■ Given data ■
++++++++
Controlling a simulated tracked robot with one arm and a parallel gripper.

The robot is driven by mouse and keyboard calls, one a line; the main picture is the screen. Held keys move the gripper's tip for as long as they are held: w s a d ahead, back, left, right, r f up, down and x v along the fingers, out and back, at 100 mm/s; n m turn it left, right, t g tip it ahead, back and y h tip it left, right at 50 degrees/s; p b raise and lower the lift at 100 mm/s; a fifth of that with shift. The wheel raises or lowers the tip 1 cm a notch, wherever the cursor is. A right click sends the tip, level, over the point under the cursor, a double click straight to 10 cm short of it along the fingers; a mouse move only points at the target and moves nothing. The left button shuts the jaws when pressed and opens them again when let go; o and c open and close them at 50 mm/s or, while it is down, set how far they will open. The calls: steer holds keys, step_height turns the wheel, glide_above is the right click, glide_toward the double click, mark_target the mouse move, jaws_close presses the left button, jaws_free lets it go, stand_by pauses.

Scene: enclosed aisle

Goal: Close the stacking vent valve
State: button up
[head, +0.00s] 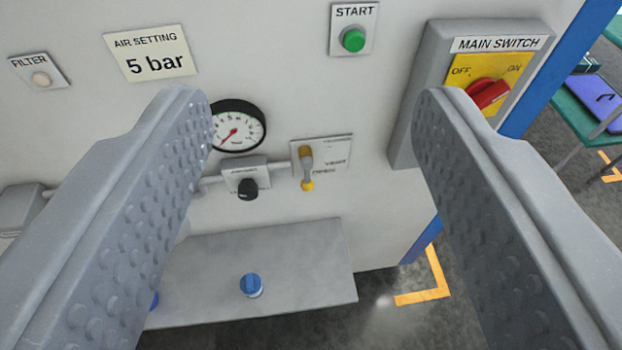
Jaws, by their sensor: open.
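My gripper (312,98) is open, with one finger at the left and one at the right, and nothing between them. Between and beyond the fingers, a small valve (307,168) with a yellow-tipped lever sits on a plate on the pale wall. The lever points roughly up and down in the picture. The plate's small lettering is too blurred to read surely, so I cannot tell if this is the stacking vent valve. Blue knobs (251,285) sit on a grey ledge (315,270) below; one is mostly hidden by the left finger.
A pressure gauge (238,127) and black regulator knob (247,189) are left of the lever. A green START button (352,39) is above. A red MAIN SWITCH knob (488,93) on a protruding grey box is at the right. Floor shows at lower right.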

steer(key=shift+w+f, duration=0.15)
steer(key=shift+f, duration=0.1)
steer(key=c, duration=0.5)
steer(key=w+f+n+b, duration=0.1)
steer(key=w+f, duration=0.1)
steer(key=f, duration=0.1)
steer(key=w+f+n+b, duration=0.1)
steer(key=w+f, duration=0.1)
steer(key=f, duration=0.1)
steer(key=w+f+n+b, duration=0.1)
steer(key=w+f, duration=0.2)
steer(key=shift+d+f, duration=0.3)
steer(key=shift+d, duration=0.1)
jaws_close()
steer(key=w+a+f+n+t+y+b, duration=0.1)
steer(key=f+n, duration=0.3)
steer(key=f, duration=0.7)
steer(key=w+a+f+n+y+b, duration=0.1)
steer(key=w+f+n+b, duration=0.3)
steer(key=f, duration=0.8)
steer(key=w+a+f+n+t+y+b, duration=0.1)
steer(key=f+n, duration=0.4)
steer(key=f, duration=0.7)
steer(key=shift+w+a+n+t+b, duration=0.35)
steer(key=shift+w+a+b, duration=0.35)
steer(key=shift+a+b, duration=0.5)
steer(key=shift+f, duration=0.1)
++++++++
■ To do ■
Begin with the line where "Scene: enclosed aisle" appears and end with the line where "[head, +0.00s]" appears. Copy only that stretch, exactly, with no pictures.

■ Complete response ■
Scene: enclosed aisle

Goal: Close the stacking vent valve
State: button up
[head, +0.00s] 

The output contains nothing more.